Brahman is the highest of all. Om is his name. Om is also your real name. It covers the threefold experiences of man. From Om this sense world has been projected. The world exists in Om and dissolves in Om.

Om is the greatest of all mantras (mystic formula). Om bestows direct liberation. All mantras begin with Om. Om is the life, the soul, of all mantras. Every Upanishad begins with Om. Oblations that are offered to the various gods are all preceded by Om.

All languages, all sounds, come out of Om. The essence of the four vedas is Om. AUM covers the whole range of sound vibrations. A starts from the root of the tongue, U proceeds from the middle and M comes from the end, by closing the lips.

Om is the source of all religions and scriptures. This sacred monosyllable is the means of liberation from the bonds of matter. It leads one, stage by stage, to the highest bliss. It is fit for the lowest as well as for the highest and most advanced intellect. It is fit for the Brahmachari (celibatestudent) as well as the sanyasin (monk). It is fit for any condition.

Om is your birthright. It is the common heritage of all. It is the word of power. It fills the devotee with spiritual strength, vigour and energy when chanted with harmony and rhythm. It brings inspiration and intuition.

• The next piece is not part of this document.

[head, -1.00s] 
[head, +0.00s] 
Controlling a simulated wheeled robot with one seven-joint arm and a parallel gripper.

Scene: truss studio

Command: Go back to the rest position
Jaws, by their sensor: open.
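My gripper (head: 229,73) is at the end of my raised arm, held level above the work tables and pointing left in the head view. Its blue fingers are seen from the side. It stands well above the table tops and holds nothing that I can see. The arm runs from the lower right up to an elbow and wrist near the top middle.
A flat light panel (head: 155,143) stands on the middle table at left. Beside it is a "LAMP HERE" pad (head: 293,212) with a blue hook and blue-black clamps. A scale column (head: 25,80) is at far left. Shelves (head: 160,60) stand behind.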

It elevates the mind. It is a spiritual food and tonic. It is full of divine potency. Live in Om. Meditate on Om. Inhale Om. Exhale Om. Rest peacefully in Om. Take shelter in Om. May that Om guide you.

Om stands for all phenomenal worlds. From Om this sense universe has been projected. Om has been formed by adding the letters AUM; A represents the physical world; U represents the mental and the astral planes, the world of spirits, all heavens; and M represents the deep sleep state and, even in the waking state, all that is unknown, beyond reach of the intellect. Om therefore represents all. It is the basis of your life, thought and intelligence. All words that denote objects are centred in Om-hence the whole world has come from Om, rests in Om and dissolves in Om.